When you were 5 years old, what did you say when someone gave you a sticker book? I loved sticker books: Pulling off stickers and finding the right page where that particular shape needed to be stuck. Stickers as rewards weren’t in fashion yet. Now, the dentist’s office, grocery store, and school have stickers galore which are handed out for grand accomplishments: Didn’t cry at the dentist’s office. Didn’t melt down in the check-out lane. Didn’t disrupt the class. To the Malcolm boys, reward stickers are not effective.
Neither Will nor Liam like stickers. They are sensitive to the adhesive, finding it down right offensive. However, neither mind getting their hands sticky – just not having adhesive things stuck to their hands. No burning through Sponge Bob Band-Aids in this house.
Both have adapted to our sticker-infested society.

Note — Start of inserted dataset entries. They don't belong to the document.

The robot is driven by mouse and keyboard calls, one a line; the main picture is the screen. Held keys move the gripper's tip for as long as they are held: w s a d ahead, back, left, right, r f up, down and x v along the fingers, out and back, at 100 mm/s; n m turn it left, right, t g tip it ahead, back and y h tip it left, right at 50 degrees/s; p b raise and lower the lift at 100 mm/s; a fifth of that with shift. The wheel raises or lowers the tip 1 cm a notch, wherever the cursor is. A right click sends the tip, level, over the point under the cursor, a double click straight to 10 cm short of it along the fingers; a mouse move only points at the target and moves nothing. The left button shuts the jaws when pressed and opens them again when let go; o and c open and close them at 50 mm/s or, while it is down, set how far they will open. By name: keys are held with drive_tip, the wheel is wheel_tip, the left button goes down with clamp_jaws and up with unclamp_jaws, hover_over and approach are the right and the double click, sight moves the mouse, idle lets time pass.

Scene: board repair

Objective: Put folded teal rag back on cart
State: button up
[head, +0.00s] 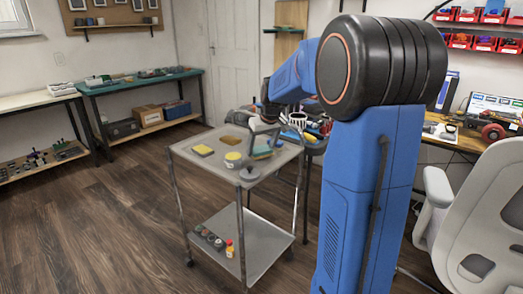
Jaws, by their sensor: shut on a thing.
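The grey two-tier cart (208,174) stands left of my blue arm in the head view. My gripper (261,145) is over the right part of the cart's top tray, pointing down. It is shut on the folded teal rag (263,153), which shows small between and below the fingers. The rag is at or just above the tray surface; I cannot tell whether it touches. Part of the rag is hidden by the gripper.
The lower shelf (238,262) holds small containers. An office chair (485,215) stands right. Floor left is clear.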

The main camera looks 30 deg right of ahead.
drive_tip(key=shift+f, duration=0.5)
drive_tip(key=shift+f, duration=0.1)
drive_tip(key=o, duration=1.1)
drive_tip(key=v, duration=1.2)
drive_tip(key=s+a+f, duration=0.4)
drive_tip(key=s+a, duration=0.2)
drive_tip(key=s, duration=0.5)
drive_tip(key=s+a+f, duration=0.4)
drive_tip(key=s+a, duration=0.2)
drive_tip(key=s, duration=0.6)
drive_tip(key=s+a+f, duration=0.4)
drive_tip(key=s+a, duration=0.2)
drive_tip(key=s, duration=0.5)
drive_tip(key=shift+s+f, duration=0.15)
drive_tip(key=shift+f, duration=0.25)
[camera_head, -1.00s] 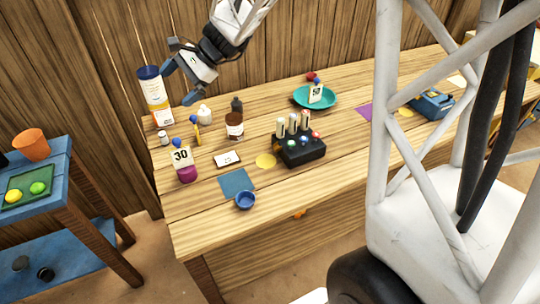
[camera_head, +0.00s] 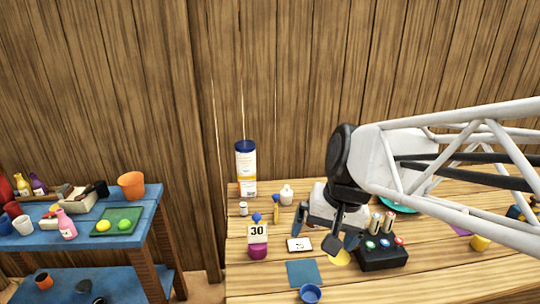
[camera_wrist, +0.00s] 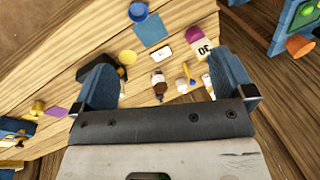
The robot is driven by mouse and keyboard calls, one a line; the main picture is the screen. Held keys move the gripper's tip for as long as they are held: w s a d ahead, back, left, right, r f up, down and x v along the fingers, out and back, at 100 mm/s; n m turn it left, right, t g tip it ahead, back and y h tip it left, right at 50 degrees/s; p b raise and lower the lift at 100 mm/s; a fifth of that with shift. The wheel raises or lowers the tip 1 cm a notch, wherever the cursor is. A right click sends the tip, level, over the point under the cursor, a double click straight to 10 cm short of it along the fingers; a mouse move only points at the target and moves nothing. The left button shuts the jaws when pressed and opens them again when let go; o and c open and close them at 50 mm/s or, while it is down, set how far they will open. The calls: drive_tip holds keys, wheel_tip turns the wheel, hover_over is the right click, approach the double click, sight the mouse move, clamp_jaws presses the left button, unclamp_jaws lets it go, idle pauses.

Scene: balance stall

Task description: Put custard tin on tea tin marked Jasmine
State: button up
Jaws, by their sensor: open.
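A tall cylinder with a dark blue lid, white body and yellowish band (camera_head: 245,160) stands upright at the back left of the wooden table. It may be the custard tin, but its print is too small to read. A whitish part with a reddish mark (camera_head: 248,188) shows at its foot; I cannot tell whether this is a separate thing. I can read no Jasmine mark anywhere. My gripper (camera_head: 346,242) is open and empty over the middle of the table, right of the cylinder and apart from it. Its open fingers also show in the wrist view (camera_wrist: 165,80).
A white bottle (camera_head: 286,195), a "30" card (camera_head: 257,233) on a purple base, a small white card (camera_head: 299,244), a blue square (camera_head: 303,273) and a blue cup (camera_head: 310,293) stand or lie left of a black button block (camera_head: 382,256). A blue side table (camera_head: 150,205) is left.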

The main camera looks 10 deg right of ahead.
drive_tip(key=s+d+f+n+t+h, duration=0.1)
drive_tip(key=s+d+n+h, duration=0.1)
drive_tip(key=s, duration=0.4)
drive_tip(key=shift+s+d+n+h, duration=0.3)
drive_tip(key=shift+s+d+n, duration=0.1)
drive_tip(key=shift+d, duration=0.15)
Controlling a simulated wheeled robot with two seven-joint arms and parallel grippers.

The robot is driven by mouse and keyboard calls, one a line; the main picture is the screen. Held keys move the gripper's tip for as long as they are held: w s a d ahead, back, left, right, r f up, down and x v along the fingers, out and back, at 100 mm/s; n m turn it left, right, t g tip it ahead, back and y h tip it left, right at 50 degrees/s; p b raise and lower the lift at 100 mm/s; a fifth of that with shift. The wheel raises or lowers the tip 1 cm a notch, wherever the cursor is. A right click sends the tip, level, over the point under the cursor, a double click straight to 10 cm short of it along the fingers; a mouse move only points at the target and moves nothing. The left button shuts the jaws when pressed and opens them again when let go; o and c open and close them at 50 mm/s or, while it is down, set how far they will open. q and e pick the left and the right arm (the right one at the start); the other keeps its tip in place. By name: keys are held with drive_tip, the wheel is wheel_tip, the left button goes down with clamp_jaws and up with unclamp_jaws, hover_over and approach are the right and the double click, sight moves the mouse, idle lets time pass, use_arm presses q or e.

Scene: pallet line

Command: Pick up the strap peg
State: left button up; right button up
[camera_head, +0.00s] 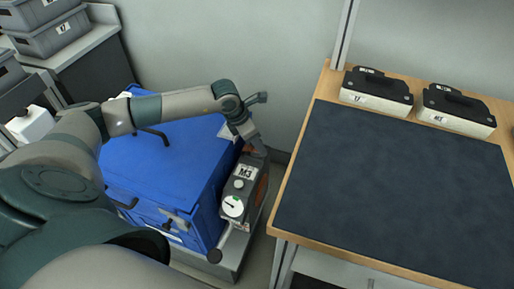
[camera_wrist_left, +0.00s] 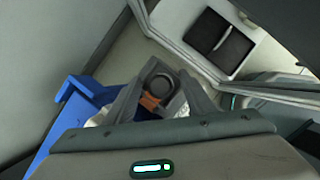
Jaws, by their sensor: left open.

Pointing to his chest, Liam says, “Sure, put it right here on my shirt.” The sticker dealer is left to maneuver the adhesive. Will takes the sticker, and graciously says, “Thank you”; then walks out with the sticker backing intact. After one such occasion, to Will I said, “Honey, you don’t have to take it. Just say ‘no thanks.’”
Then, I started paying attention to how obsessed sticker dealers are with making sure at least one sticker goes home with my children. “You don’t want one? Are you sure?? Here, take a couple! Really, it’s OK – you can have them!!” The boys have worked out one general solution: Take a sticker or two, and the sticker dealer relents; then the sticker is ditched in the van. Or it goes with the shirt into the washer.
Yes, stickers are a bit like a picnic with ants. We don’t want the ants, but sometimes it’s easier to leave them be rather than to continually flick them off of our favorite quilt on a hot summer’s day.